Outright breaking up Germany is probably unlikely, but Germany is likely to get very thoroughly de-Nazified in this TL. Mussolini I would presume would ally with the Anglo-French after the war in order to combat the Soviet/Communist threat. German-Polish relations are likely to be tense for a while if Germany is still likely to lose a lot of territory to Poland, albeit not quite as much as in real life. Germany's best odds here would be to launch an anti-Nazi coup sufficiently early before the Anglo-French are hungry for revenge. Then they could perhaps be allowed to keep Germany's January 1939 borders.
The US will continue to be economically active in Europe but will not make any binding military commitments there. But we could see a Pan-European defense alliance and economic union eventually emerge. The Holocaust would, of course, be much smaller in this scenario if it is to occur at all since the Nazis will never have as many Jews under their rule as they had in real life. Soviet and Hungarian Jews are going to remain unscathed, after all. I wonder what effects this will have on Zionism and the creation of Israel.
I wonder if the Soviet Union will survive up to the present-day in this TL since it won't have the extremely massive WWII casualties from real life and what if one or more of these millions of casualties (born sometime between 1910 and 1927) would have been a Soviet version of Deng Xiaoping who could have outmaneuvered Mikhail Gorbachev and rose to power in the Soviet Union? We'll just never know, right?
Decolonization could be both longer and messier in this TL due to the survival of Anglo-French military power, of course. The Anglo-French will decolonize on their own terms here rather than on US-Soviet terms like in real life. In real life, what helped decolonization movements was that both superpowers were anti-colonialist. This world, however, won't actually have any superpowers, only a whole bunch of Great Powers.
Well OTL Soviet Union loss huge numbers of people in WWII but they did gain:
a) A lot more territory and people.
b) Possibly more importantly the sheer brutality and murderous character of the Nazi regime gave communism renewed legality as some of the propaganda about how hostile the rest of the world was to Russia had been shown to be reasonably accurate.
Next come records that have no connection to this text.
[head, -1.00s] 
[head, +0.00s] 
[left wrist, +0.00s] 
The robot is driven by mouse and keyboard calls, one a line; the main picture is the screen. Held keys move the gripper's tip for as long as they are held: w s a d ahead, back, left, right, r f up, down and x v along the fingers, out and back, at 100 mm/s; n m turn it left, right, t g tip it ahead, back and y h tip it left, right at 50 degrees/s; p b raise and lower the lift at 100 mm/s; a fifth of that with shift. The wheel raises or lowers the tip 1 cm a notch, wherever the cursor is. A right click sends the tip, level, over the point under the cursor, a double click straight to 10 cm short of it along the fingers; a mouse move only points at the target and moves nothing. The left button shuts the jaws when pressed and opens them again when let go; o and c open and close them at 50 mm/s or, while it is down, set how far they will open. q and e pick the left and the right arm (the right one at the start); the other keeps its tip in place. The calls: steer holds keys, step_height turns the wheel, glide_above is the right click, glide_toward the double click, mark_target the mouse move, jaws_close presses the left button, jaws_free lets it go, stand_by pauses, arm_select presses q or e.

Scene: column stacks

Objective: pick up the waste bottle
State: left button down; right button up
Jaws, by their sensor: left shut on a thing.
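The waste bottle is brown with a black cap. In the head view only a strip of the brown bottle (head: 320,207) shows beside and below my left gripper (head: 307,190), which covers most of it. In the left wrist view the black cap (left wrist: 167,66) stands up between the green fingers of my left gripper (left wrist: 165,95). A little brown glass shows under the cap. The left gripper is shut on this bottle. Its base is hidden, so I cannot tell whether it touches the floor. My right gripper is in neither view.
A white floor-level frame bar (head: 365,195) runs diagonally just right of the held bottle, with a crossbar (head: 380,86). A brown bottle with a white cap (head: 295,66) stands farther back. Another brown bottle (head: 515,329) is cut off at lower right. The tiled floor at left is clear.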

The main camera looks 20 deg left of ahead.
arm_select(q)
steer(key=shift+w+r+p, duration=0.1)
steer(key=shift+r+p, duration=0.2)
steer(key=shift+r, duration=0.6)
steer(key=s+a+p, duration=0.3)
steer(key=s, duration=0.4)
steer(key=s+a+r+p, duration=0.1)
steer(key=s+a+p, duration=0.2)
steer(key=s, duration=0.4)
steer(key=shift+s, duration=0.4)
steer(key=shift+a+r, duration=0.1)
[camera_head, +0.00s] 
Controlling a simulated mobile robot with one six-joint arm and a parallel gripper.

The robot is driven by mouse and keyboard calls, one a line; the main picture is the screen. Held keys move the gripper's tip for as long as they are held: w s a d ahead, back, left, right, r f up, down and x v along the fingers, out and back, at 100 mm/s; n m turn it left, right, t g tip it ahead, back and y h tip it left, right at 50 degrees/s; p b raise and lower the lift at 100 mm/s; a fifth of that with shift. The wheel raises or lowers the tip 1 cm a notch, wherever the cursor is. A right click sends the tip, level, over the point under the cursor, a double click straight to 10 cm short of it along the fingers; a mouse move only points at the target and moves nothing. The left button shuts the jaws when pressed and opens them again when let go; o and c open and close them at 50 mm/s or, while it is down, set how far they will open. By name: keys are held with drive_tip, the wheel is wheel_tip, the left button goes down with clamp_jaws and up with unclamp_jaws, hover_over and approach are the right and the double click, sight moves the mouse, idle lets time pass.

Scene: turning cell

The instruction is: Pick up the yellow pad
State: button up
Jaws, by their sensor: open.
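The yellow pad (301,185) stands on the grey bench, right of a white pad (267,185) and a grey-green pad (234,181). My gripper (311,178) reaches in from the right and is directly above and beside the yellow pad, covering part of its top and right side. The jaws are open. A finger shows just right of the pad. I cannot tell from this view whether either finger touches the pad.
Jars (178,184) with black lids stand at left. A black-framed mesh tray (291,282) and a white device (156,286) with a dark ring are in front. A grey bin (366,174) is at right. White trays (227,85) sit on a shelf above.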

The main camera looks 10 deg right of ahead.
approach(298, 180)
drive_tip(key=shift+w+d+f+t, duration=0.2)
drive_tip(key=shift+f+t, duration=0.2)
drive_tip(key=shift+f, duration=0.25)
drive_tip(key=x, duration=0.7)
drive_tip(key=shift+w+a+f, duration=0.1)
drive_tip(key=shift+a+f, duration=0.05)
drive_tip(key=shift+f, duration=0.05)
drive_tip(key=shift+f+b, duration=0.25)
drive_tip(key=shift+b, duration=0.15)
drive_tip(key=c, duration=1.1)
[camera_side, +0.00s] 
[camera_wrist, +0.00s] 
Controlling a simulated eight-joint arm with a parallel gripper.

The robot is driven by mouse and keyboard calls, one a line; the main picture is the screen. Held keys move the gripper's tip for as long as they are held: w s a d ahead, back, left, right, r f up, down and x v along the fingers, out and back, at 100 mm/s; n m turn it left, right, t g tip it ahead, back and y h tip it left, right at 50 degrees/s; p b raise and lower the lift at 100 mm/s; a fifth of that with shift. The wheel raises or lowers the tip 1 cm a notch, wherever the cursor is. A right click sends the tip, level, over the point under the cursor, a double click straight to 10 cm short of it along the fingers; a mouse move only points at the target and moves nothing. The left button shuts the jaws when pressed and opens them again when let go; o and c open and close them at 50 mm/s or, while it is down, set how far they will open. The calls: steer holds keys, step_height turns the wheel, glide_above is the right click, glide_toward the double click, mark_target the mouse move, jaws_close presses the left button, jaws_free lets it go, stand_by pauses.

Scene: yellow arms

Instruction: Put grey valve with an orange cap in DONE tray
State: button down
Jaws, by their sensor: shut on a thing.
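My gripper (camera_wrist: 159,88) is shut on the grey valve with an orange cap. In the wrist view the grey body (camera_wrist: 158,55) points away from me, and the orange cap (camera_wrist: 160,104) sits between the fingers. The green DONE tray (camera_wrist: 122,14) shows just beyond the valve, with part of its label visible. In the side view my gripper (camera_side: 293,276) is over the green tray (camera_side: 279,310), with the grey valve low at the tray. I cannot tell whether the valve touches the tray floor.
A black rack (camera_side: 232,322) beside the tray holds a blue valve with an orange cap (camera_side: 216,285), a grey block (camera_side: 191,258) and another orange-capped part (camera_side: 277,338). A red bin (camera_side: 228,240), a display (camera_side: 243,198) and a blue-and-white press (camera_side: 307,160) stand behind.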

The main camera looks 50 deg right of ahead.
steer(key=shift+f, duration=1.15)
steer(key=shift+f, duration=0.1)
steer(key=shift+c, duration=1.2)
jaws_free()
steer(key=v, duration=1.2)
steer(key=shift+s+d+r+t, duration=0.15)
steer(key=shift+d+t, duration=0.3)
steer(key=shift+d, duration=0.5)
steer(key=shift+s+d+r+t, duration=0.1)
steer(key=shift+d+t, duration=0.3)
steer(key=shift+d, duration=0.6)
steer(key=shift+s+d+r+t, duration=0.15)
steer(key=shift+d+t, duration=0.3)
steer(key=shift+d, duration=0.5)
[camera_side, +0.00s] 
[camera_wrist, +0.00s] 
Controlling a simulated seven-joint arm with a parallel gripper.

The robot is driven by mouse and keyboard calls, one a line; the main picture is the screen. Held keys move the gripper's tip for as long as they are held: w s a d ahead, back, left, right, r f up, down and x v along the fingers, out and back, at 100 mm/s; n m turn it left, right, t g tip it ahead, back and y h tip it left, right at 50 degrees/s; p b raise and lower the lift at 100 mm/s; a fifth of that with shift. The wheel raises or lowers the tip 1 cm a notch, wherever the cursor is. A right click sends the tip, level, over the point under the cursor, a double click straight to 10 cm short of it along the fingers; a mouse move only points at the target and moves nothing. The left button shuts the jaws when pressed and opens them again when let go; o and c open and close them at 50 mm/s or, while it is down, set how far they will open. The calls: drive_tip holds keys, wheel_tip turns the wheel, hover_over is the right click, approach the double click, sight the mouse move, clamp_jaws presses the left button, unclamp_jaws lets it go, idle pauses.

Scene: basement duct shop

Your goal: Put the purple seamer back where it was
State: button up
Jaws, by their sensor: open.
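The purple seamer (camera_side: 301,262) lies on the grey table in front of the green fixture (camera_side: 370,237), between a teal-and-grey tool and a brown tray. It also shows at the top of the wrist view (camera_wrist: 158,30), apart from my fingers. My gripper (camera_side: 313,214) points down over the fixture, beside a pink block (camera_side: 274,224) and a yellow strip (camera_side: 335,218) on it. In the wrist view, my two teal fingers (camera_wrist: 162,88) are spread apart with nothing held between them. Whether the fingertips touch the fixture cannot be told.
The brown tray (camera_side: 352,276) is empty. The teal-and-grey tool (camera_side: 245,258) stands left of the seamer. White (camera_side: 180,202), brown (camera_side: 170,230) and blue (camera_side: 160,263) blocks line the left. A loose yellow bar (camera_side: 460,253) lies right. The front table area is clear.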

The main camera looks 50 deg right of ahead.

Lacking this latter then possibly when Stalin dies you could see a scramble for power triggering widespread unrest as people seek to get the hell away from the horrors of the years since 1918. Or possibly even without WWII he descends further into paranoia and excess and triggers some move to remove him. Possibly difficult as he had a personality cult that had been about longer than Hitler's and you know how long the bulk of the Germans fought for him when things were clearly hopeless.